• _REQUIRED TASK_
Within the records below, reproduce without change the lines from the line that has "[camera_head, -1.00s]" through the line that has "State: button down", and only those.

[Robot state and action records]

● ● ● ●

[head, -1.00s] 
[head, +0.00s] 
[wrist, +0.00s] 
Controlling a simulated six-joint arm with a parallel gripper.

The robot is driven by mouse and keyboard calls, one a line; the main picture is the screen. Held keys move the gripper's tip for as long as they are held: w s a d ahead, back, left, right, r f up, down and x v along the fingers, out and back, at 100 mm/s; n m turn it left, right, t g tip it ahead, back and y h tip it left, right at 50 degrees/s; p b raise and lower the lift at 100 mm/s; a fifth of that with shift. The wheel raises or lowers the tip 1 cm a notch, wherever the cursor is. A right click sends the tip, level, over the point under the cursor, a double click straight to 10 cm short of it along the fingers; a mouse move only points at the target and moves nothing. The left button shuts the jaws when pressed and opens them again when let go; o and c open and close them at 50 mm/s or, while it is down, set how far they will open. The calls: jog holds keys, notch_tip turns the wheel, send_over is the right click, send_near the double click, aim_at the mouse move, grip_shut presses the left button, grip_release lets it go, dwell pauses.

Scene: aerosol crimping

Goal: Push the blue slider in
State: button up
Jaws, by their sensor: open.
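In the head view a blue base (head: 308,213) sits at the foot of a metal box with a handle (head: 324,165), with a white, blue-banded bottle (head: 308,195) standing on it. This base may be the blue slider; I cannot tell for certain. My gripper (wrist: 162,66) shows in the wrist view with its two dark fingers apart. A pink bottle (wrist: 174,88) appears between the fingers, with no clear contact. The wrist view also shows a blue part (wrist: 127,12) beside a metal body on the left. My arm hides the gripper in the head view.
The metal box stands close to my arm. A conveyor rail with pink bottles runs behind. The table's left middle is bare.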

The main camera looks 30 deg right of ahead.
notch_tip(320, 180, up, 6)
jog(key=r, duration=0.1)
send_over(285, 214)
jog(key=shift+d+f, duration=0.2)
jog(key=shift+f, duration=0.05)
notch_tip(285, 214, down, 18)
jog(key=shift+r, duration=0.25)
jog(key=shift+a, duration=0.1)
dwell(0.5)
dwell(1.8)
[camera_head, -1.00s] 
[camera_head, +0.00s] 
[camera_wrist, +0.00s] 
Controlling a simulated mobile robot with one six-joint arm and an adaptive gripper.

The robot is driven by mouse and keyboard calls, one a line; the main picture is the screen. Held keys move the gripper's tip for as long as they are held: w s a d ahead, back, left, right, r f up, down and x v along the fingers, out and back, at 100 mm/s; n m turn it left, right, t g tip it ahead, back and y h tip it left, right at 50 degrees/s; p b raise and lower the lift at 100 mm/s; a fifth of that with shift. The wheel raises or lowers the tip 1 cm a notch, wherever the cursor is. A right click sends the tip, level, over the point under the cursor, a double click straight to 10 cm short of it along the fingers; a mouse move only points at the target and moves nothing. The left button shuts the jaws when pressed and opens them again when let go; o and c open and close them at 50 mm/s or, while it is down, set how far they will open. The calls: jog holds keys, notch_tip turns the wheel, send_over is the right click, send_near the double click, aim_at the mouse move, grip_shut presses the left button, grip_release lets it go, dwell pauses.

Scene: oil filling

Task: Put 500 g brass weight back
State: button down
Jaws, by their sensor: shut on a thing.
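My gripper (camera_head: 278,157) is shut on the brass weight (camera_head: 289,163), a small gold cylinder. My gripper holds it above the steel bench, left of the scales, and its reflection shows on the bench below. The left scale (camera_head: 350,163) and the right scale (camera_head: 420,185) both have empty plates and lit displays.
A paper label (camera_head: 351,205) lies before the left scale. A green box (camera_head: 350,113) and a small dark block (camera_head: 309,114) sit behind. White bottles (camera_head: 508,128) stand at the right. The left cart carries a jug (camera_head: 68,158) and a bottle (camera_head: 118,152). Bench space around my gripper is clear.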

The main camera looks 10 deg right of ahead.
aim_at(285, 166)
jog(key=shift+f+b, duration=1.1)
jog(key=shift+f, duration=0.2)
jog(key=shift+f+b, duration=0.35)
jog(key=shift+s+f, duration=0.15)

● ● ● ●

• _TASK OUTPUT_
[camera_head, -1.00s] 
[camera_head, +0.00s] 
[camera_wrist, +0.00s] 
Controlling a simulated mobile robot with one six-joint arm and an adaptive gripper.

The robot is driven by mouse and keyboard calls, one a line; the main picture is the screen. Held keys move the gripper's tip for as long as they are held: w s a d ahead, back, left, right, r f up, down and x v along the fingers, out and back, at 100 mm/s; n m turn it left, right, t g tip it ahead, back and y h tip it left, right at 50 degrees/s; p b raise and lower the lift at 100 mm/s; a fifth of that with shift. The wheel raises or lowers the tip 1 cm a notch, wherever the cursor is. A right click sends the tip, level, over the point under the cursor, a double click straight to 10 cm short of it along the fingers; a mouse move only points at the target and moves nothing. The left button shuts the jaws when pressed and opens them again when let go; o and c open and close them at 50 mm/s or, while it is down, set how far they will open. The calls: jog holds keys, notch_tip turns the wheel, send_over is the right click, send_near the double click, aim_at the mouse move, grip_shut presses the left button, grip_release lets it go, dwell pauses.

Scene: oil filling

Task: Put 500 g brass weight back
State: button down

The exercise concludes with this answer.